Jokowi selesai. Jokowi akan segera menjadi masa lalu. Menjadi rakyat jelata. Bagaimana nasibnya ke depan? Bagaimana keamanannya ke depan?
Demi keamanan masa depannya, Jokowi berusaha menjadi "Godfather" dalam menentukan presiden yang akan datang. Awalnya, Jokowi mau menguasai Ganjar Pranowo sebagai ‘bonekanya. Gagal. Ganjar tegak lurus kepada Megawati dan PDIP.
Joman, Jokowi Mania, di bawah koordinasi Immanuel Ebenezer, yang awalnya mendukung Ganjar kemudian lari mendukung Prabowo. Ini tanda sangat jelas, Jokowi tidak lagi mendukung Ganjar, tetapi mendukung Prabowo Subianto, Ketua Umum Partai Gerindra, partai terbesar ketiga.
Karena, Prabowo saat ini menjadi satu-satunya harapan terakhir Jokowi dan keluarga yang tersisa, untuk mengamankan masa depannya.
Tetapi, Jokowi merasa tidak cukup hanya menggantungkan nasibnya kepada Prabowo. Jokowi tidak bisa menyerahkan seratus persen nasib masa depannya kepada Prabowo. Jokowi harus memastikan, masa depannya sekeluarga aman dan tenteram.
Untuk itu, jalan terakhir adalah menjadikan Gibran wakil presiden. Memang sangat absurd. Karena saat ini Jokowi dan keluarga tidak bisa berpikir jernih. Panik, karena menyangkut nasib masa depan.
Tetapi, apa daya. Gibran tidak memenuhi persyaratan batas usia minimum calon wakil presiden. Gibran belum cukup umur, belum berusia 40 tahun ketika pendaftaran pilpres 19 Oktober yang akan datang, seperti persyaratan UU 7/2017 tentang Pemilu.

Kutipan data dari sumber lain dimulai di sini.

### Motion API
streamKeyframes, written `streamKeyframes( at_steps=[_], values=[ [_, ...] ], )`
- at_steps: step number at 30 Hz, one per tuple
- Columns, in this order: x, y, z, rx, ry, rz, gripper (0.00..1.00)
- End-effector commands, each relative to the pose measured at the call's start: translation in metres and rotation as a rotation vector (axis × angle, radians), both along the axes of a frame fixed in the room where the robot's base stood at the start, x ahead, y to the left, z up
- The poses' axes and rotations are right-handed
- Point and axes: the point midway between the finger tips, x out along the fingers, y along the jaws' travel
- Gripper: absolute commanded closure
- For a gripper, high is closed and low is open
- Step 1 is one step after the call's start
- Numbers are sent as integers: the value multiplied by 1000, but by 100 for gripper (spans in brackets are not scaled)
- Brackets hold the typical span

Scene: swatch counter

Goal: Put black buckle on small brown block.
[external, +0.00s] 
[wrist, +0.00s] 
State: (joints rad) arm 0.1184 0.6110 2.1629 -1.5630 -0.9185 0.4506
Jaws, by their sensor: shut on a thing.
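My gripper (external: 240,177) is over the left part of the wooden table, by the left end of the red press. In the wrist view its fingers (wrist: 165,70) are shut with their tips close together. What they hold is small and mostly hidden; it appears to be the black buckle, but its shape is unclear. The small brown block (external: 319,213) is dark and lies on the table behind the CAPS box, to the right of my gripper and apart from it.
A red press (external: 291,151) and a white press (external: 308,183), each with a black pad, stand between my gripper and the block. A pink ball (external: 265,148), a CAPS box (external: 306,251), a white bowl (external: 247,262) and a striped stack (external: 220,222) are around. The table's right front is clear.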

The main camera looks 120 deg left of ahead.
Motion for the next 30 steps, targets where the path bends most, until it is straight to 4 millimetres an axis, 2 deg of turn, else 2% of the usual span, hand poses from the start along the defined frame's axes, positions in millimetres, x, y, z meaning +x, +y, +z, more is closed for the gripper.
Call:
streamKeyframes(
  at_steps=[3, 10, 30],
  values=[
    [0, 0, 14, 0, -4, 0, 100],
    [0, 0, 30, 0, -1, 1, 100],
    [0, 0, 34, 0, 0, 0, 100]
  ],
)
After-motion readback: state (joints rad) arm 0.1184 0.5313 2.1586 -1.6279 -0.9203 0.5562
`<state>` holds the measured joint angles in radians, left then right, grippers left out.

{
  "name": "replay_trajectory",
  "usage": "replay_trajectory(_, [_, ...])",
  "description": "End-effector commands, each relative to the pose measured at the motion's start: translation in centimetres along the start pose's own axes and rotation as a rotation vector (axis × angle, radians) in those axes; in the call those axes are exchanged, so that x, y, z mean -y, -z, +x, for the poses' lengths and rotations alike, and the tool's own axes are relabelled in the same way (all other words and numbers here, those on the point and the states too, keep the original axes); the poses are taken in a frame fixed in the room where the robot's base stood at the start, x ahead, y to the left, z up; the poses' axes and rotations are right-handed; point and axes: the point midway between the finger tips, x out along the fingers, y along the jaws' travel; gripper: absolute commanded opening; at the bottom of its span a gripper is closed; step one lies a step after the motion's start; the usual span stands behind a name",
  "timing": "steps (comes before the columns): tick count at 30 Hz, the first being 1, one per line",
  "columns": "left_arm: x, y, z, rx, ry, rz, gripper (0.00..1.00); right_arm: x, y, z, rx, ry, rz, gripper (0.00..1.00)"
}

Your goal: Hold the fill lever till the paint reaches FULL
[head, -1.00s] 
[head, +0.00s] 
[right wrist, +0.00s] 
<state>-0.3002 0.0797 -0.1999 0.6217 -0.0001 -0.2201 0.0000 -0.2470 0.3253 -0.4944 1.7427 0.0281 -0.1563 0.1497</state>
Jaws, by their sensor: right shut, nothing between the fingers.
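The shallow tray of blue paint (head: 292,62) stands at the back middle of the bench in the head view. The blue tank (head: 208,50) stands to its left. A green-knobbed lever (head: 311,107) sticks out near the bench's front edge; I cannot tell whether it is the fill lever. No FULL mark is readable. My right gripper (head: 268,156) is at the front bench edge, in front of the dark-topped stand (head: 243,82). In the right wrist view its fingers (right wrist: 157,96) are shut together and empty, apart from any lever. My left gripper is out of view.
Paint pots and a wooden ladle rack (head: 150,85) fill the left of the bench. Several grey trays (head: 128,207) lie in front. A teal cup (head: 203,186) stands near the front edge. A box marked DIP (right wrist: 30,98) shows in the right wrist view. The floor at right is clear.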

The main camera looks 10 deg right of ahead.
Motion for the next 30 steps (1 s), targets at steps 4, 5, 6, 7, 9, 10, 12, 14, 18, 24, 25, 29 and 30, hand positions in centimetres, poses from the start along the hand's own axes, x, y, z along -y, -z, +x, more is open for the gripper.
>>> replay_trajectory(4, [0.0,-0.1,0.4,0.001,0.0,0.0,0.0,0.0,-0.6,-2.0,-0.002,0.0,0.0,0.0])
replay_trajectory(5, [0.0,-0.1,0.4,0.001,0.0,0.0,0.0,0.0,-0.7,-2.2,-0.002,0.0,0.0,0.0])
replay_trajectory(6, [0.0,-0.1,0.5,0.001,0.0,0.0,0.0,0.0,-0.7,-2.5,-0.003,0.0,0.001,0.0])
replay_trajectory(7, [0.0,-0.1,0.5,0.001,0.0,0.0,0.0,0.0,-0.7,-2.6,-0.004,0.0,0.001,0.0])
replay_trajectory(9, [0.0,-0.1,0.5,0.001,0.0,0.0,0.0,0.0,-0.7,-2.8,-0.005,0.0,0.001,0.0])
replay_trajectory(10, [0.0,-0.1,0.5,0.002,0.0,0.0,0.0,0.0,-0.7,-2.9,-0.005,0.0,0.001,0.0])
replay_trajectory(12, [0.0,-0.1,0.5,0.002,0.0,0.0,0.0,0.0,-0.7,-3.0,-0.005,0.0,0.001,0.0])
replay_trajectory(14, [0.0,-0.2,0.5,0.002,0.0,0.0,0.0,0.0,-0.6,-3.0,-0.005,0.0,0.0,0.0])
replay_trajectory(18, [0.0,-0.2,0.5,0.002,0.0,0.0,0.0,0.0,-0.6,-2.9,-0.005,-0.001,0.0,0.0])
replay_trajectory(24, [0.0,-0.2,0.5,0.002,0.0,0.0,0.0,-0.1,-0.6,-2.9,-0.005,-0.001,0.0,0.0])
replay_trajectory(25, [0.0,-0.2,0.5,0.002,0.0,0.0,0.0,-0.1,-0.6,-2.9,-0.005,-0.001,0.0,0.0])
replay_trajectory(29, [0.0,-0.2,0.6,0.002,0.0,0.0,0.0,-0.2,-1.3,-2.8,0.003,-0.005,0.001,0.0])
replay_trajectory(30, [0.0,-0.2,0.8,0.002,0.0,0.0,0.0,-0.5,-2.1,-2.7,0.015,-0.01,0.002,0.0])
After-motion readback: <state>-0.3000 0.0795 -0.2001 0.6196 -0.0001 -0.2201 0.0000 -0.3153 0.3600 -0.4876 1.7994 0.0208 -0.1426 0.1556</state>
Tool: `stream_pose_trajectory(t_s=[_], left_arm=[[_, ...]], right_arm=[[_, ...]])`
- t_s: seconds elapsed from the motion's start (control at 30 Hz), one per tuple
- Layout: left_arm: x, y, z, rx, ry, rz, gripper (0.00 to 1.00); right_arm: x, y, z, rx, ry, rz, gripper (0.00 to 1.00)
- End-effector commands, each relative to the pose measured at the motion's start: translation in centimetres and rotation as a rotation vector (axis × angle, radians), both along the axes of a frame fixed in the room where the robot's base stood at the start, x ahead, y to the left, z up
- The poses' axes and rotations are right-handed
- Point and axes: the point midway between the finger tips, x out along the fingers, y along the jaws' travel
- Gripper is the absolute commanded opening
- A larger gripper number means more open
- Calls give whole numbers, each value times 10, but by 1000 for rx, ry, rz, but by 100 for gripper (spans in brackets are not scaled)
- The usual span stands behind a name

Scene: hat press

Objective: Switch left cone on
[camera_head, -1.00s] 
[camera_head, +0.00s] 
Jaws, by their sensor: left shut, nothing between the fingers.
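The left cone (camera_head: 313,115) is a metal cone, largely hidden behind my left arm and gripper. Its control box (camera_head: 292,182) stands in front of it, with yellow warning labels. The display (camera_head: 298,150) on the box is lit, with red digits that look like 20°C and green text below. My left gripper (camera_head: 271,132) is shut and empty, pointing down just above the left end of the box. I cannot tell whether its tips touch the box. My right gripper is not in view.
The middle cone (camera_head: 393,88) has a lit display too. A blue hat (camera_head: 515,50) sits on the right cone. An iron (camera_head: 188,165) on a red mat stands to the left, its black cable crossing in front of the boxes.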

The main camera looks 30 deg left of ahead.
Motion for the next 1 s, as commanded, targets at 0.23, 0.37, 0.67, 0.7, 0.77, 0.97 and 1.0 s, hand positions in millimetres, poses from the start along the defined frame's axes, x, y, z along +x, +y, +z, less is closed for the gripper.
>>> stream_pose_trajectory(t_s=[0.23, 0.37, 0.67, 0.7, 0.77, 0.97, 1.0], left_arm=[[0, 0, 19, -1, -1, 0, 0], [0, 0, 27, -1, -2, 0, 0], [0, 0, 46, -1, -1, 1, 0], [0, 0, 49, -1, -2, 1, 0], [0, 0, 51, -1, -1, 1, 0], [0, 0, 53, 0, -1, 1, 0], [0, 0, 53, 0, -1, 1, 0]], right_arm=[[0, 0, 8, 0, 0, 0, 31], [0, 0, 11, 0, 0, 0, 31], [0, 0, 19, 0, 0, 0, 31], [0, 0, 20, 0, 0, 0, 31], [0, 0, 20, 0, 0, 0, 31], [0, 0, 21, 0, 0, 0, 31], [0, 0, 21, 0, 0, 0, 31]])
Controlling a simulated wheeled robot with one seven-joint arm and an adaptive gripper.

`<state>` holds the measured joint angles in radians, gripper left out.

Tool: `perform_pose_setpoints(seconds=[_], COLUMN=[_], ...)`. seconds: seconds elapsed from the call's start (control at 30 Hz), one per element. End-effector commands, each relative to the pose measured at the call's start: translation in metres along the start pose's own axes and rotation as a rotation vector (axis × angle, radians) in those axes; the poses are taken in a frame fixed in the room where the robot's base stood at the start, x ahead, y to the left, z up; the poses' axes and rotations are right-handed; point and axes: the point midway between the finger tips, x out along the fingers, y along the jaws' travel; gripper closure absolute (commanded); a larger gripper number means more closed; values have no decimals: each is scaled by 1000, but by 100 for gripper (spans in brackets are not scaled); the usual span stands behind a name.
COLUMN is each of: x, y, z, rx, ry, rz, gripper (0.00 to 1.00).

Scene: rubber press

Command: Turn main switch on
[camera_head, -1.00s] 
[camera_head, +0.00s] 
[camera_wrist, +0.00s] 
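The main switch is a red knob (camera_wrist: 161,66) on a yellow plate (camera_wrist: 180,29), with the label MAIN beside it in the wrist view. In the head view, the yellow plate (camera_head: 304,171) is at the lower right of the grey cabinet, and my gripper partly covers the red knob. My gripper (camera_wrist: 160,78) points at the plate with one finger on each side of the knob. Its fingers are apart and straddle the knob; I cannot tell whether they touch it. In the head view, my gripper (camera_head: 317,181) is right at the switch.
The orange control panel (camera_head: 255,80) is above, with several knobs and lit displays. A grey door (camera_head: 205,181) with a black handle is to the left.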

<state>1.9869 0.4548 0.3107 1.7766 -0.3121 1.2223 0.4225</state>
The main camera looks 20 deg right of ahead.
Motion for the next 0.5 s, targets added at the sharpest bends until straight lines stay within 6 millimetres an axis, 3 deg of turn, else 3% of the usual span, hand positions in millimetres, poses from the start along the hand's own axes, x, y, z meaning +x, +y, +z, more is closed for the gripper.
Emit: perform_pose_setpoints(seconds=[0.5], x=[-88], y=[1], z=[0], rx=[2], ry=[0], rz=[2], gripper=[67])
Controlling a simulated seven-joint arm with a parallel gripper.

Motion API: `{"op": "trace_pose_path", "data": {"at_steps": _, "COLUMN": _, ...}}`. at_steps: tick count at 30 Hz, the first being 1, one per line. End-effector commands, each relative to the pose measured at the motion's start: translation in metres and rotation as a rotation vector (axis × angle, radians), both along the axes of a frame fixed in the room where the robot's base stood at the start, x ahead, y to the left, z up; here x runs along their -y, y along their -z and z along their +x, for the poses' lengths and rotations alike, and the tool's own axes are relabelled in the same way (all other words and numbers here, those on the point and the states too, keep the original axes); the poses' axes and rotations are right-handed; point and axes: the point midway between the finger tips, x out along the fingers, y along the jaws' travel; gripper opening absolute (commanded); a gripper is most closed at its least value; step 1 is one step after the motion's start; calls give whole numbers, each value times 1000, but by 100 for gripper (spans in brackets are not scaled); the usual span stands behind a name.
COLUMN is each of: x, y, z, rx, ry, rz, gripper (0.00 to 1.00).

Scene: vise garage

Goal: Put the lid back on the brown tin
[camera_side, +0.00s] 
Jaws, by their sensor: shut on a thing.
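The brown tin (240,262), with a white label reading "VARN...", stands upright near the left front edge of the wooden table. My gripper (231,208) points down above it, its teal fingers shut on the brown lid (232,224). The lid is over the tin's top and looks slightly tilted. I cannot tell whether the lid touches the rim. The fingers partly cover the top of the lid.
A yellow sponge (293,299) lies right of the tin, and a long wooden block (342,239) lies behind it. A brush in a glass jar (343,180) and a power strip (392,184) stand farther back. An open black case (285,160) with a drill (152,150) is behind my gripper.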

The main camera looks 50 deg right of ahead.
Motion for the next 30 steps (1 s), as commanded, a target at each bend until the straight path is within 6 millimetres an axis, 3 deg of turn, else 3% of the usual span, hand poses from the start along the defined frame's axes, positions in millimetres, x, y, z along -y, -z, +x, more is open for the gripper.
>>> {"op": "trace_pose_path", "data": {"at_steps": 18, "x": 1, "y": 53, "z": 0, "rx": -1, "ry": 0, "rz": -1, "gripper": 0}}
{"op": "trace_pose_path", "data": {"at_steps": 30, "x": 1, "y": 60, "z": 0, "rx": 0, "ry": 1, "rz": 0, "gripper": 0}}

Jalan terakhir, nekat. Batas usia minimum di dalam UU Pemilu harus diubah dari 40 tahun menjadi 35 tahun, agar Gibran bisa menjadi calon wakil presiden.
Caranya, melalui gugatan di Mahkamah Konstitusi, batas usia minimum capres-cawapres melanggar konstitusi. Tentu saja, gugatan tersebut tidak dilakukan oleh Gibran sendiri. Tetapi, oleh banyak pihak. Berlapis-lapis.
Mahkamah Konstitusi juga nekat. Seharusnya, Mahkamah Konstitusi tidak bisa menerima gugatan tersebut, karena tidak ada ‘legal standing’. Nekat, Mahkamah Konstitusi tetap menggelar sidang. Tapi, lagi-lagi kandas. Mahkamah Konstitusi menolak gugatan. Batas usia minimum capres-cawapres tetap 40 tahun.
Di "injury time", Mahkamah Konstitusi bertambah nekat. Anwar Usman, Ketua Mahkamah Konstitusi, adik ipar Presiden Jokowi, sekaligus paman Gibran, cawe-cawe.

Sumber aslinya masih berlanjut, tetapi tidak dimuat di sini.